Last Updated: 28 Jan, 2021

Linked List Cycle II

Moderate
Asked in companies
GoogleVisaAdobe

Problem statement

You are given a singly linked list that may or may not contain a cycle. You are supposed to return the node where the cycle begins, if a cycle exists, else return 'NULL'.


A cycle occurs when a node's next pointer returns to a previous node in the list.


Example:
In the given linked list, there is a cycle starting at position 0, hence we return 0.

Sample Example 1

Input Format :
The first line contains the elements of the singly linked list separated by a single space and terminated by -1; hence, -1 would never be a list element.

The second line contains the integer position 'pos', which represents the position (0-indexed) in the linked list where the tail connects to. If 'pos' is -1, then there is no cycle in the linked list.


Output Format :
For each test case, print the integer position 'pos' which represents the position of (0-indexed) in the linked list which is the first node of the cycle. Print -1 if there is no cycle in the linked list.


Note:
You are not required to print the expected output; it has already been handled.
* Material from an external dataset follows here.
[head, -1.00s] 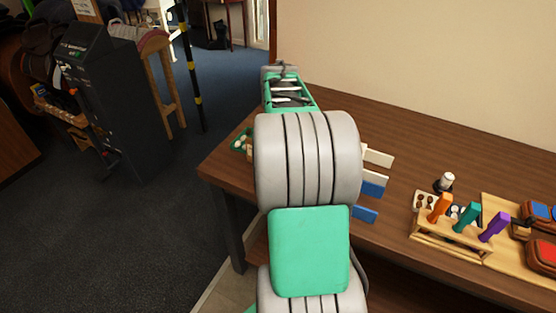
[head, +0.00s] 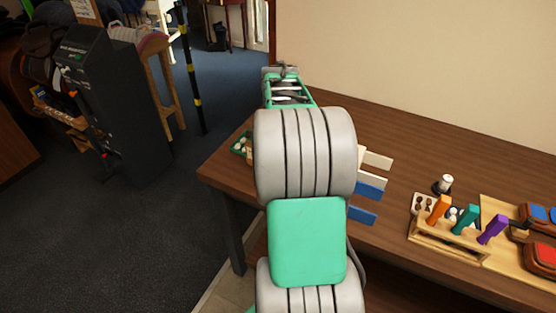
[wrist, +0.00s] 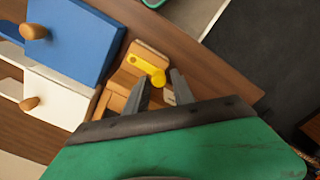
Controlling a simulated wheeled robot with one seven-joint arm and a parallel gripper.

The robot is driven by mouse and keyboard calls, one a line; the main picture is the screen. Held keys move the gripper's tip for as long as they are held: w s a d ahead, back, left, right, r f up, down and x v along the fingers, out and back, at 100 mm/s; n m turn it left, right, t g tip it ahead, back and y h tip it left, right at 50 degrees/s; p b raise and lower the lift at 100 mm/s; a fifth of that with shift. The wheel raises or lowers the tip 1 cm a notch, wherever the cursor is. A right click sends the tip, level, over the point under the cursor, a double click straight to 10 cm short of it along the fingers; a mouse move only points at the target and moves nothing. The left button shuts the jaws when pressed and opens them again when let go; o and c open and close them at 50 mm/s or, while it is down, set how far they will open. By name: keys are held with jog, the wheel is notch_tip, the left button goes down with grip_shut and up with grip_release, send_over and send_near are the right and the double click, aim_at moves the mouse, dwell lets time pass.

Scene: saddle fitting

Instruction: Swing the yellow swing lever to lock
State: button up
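The yellow swing lever (wrist: 145,66) lies on a small wooden block (wrist: 150,50) in the wrist view, its round knob end pointing to my gripper. My gripper (wrist: 161,77) is open, with its two dark fingers apart. The knob shows between the fingertips, and I cannot tell whether either finger touches it. The fingers cover part of the wooden fixture (wrist: 114,102) below the lever. In the head view my arm hides the lever and my gripper.
Blue (wrist: 70,40) and white (wrist: 58,105) boards with wooden knobs stand close left of the lever. A rack with orange, teal and purple handles (head: 466,219) stands farther right on the brown table (head: 420,140).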

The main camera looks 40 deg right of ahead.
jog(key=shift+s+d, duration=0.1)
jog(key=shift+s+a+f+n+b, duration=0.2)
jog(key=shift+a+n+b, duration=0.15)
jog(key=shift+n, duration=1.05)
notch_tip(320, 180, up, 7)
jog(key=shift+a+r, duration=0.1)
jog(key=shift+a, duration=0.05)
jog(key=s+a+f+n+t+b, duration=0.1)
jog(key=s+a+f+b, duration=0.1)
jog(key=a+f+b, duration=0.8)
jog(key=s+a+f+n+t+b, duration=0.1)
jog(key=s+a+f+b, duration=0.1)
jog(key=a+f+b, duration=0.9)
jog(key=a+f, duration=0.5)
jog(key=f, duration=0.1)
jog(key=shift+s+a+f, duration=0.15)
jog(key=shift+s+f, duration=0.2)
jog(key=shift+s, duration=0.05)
Just implement the function.

Approaches

01 Approach

The basic idea of this approach is to check each node as the starting point for the cycle. 

Now consider the following steps:

  • We are going to have two loops outer-loop and inner-loop.
  • Maintain a count of the number of nodes visited in outer-loop.
  • For every node of the outer-loop, start the inner loop from the head.
    • If the inner-loop visits the node next to the outer-loop node, then we have found the starting point of the cycle which is the current node of inner-loop, otherwise repeat the process for the next iteration of outer-loop.
  • If outer-loop reaches the end of list or null, then cycle doesn’t exist in the given linked list.

02 Approach

We are going to maintain a lookup table(a HashSet) that basically tells if we have already visited a node or not, during the course of traversal.
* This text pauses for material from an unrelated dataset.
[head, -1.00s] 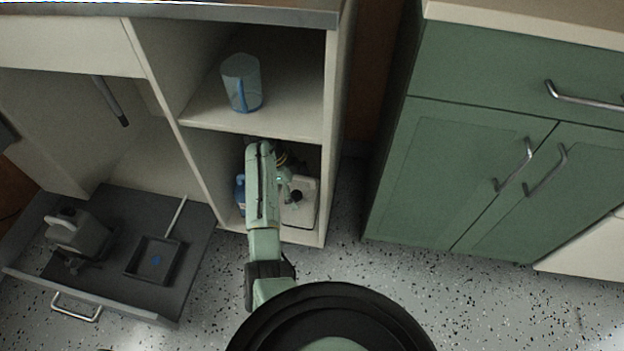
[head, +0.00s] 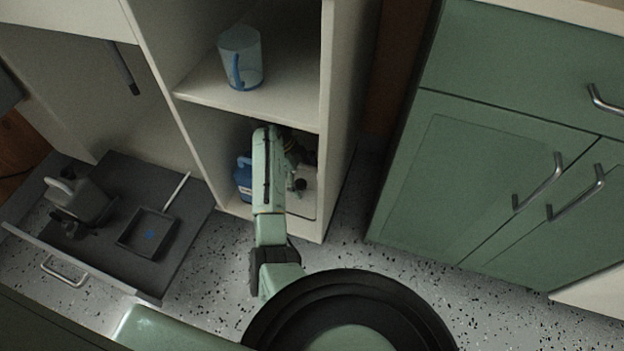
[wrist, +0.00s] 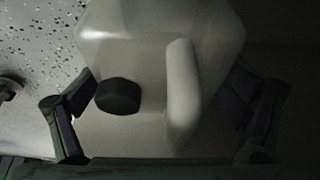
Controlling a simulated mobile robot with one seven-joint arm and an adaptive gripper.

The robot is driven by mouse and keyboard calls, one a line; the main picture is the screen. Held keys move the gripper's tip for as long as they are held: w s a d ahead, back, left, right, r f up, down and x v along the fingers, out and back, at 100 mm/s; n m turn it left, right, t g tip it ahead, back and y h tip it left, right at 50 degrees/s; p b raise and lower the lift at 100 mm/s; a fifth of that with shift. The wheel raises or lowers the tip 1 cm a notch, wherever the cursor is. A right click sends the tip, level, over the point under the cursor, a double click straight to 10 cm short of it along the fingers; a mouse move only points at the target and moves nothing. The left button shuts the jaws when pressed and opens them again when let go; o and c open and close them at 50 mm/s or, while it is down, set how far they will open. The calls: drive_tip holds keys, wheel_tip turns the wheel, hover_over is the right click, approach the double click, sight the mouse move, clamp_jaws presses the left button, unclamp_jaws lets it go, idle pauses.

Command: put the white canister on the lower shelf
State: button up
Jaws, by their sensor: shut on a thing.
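The white canister (wrist: 212,50), with a black cap and a moulded handle, fills the middle of the wrist view. My gripper (wrist: 166,82) has one finger on each side of it and is shut on it. In the head view the canister (head: 309,198) is in the lower compartment of the open cabinet, at its right side, partly hidden by my arm. The lower shelf (head: 238,207) shows only at its front edge. I cannot tell whether the canister touches the shelf floor.
A blue jug (head: 244,178) stands left of my arm in the lower compartment. A clear pitcher with a blue handle (head: 240,58) stands on the upper shelf. An open drawer (head: 185,235) at left holds a grey canister (head: 85,203) and a tray (head: 148,233). Green cabinet (head: 450,170) at right.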

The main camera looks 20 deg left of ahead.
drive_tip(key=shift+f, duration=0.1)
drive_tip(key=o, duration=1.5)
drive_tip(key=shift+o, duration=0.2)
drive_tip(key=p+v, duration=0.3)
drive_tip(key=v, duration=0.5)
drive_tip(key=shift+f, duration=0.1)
  • Visit every node one by one, until null is not reached
  • Check if the current node is present in the lookup table if present then there is a loop and the current node is the first node of the loop, otherwise, insert the node reference into the lookup table and repeat the process.
  • If we reach the end of the list or null, then we can come out of the loop and finally, we can say the loop doesn't exist.

03 Approach

The basic idea of this approach is to use the technique based on two-pointers (slow and fast). Slow pointer takes a single jump and corresponding to every jump slow pointers take, fast pointer takes two jumps. If there exists a cycle, both slow and fast pointers will reach the exact same node. If there is no cycle in the given linked list, then the fast pointer will reach the end of the linked list well before the slow pointer reaches the end or null.

 

To get the starting point of the loop we can start moving both pointers again at the same speed such that one pointer (say slow) begins from the head node of the linked list and other pointers (say fast) begins from the meeting point. This time both the pointers will necessarily meet at the starting point of the loop.

 

You can refer to this article for more details. https://www.codingninjas.com/blog/2020/09/09/floyds-cycle-detection-algorithm/

 

Now consider the following steps:

  • Start traversing the linked list using two pointers (slow and fast). Here, the slow pointer will make a jump of one node and the fast pointer will make jumps of 2 nodes.
  • If both pointers meet at some node then,
    • Point the slow pointer to the head node and again start iterating (this time both pointers will make a jump of 1 node).
    • Keep moving the slow and the fast pointers unit both of them meet at a common node. This common node will be the starting node of the cycle.
  • If slow and fast pointers never meet i.e. the fast pointer reaches the end of the linked list then the loop doesn’t exist in the given linked list, hence we will return -1.